■ **GIVEN TASK**: Each line below must be set down exactly; omit any image you find.

■ **GIVEN MATERIAL**:

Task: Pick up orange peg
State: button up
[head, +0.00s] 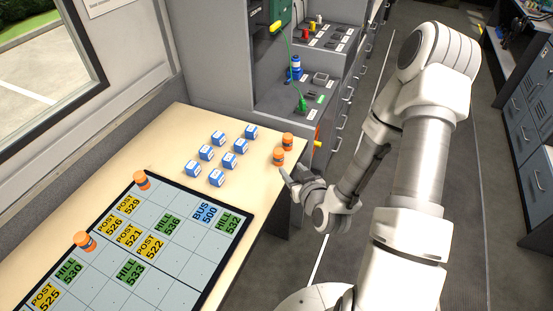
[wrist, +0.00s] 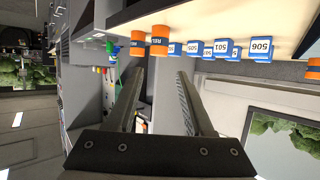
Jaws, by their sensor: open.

■ **ANSWER FOR THE TASK**:
Task: Pick up orange peg
State: button up
[head, +0.00s] 
[wrist, +0.00s] 
Jaws, by their sensor: open.

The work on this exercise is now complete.